**Stated task**
Every line in the listing below from the one with "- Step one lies" through the one with "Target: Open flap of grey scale" is to be reproduced exactly, both ends included; leave out the rest.

Records from a collection:
_ _ _ _ _

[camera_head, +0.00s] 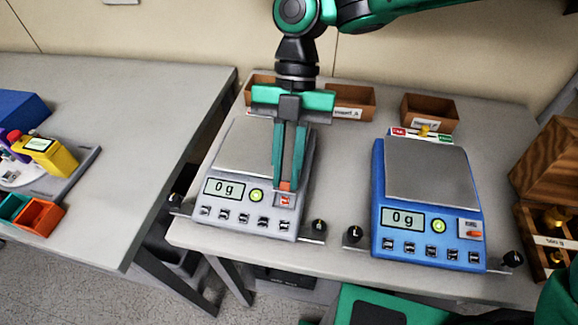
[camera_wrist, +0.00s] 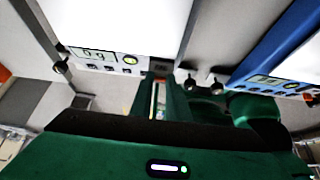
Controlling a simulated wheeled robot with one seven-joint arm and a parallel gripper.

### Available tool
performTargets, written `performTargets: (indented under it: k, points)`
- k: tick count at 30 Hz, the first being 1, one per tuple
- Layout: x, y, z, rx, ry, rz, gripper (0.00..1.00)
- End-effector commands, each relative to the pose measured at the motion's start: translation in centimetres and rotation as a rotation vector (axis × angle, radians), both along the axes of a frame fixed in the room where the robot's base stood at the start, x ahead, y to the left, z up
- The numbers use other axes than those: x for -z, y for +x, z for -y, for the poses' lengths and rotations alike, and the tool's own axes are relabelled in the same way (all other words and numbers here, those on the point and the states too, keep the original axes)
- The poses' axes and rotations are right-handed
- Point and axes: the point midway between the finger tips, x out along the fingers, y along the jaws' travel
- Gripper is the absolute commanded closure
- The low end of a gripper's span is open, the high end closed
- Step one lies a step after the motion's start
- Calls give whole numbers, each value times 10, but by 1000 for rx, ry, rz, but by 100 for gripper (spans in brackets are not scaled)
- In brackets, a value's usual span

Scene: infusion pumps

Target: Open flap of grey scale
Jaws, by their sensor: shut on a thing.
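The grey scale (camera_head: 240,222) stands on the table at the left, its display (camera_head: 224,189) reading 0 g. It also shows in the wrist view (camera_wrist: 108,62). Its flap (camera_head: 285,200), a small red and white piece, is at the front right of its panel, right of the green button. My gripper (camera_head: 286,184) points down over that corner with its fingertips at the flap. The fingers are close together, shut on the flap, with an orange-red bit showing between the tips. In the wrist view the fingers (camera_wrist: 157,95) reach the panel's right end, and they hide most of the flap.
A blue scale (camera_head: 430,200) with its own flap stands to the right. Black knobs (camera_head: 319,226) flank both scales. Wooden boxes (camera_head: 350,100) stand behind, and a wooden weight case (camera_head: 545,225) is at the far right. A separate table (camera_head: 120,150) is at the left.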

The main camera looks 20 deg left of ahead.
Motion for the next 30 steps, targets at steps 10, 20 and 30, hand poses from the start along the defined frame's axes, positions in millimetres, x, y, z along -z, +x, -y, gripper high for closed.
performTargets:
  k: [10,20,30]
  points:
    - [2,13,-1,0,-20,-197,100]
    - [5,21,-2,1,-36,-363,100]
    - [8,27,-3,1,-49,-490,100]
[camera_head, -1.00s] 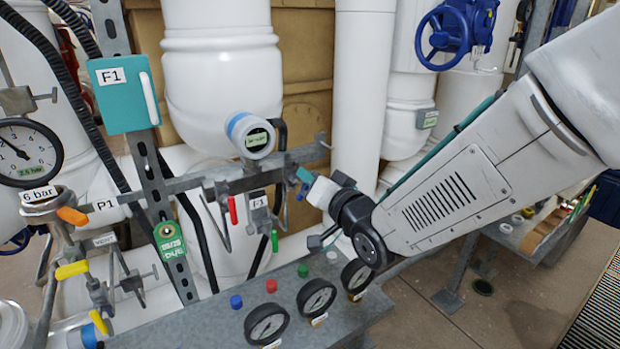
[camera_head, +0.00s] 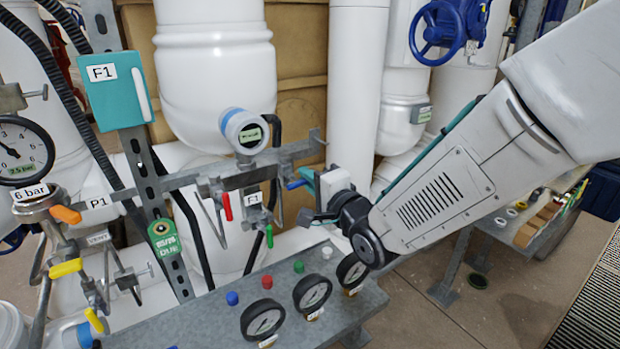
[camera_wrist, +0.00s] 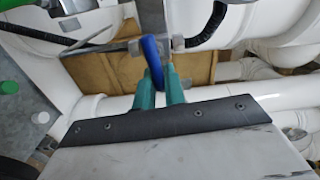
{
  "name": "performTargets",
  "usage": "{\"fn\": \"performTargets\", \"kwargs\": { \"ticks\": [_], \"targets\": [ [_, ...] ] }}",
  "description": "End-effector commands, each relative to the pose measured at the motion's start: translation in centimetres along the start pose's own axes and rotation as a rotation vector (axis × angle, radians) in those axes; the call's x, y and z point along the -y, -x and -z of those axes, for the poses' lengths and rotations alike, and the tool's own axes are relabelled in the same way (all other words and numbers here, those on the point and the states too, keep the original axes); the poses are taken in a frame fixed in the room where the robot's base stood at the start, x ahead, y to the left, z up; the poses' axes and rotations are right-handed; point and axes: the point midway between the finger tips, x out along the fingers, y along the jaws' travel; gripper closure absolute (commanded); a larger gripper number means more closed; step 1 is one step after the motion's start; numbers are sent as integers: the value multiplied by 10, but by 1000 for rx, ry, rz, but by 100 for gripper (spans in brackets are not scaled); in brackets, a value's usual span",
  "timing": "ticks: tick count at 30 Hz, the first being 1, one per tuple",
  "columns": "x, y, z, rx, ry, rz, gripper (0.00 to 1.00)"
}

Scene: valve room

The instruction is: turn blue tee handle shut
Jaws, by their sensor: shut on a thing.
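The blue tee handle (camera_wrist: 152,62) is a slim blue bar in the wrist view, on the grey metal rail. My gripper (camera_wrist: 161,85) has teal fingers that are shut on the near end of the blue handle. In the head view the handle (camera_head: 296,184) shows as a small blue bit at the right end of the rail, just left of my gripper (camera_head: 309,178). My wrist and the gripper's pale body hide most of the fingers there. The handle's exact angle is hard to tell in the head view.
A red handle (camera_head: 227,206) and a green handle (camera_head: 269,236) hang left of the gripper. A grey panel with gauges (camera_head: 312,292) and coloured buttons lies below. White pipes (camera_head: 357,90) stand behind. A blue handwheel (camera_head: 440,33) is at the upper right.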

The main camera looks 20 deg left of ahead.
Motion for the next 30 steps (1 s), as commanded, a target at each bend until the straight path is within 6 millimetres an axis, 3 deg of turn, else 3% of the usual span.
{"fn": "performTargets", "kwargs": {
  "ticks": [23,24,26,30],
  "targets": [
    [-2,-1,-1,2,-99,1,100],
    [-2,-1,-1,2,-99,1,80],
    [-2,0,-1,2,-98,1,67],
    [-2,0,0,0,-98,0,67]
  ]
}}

_ _ _ _ _

**The output**
- Step one lies a step after the motion's start
- Calls give whole numbers, each value times 10, but by 1000 for rx, ry, rz, but by 100 for gripper (spans in brackets are not scaled)
- In brackets, a value's usual span

Scene: infusion pumps

Target: Open flap of grey scale

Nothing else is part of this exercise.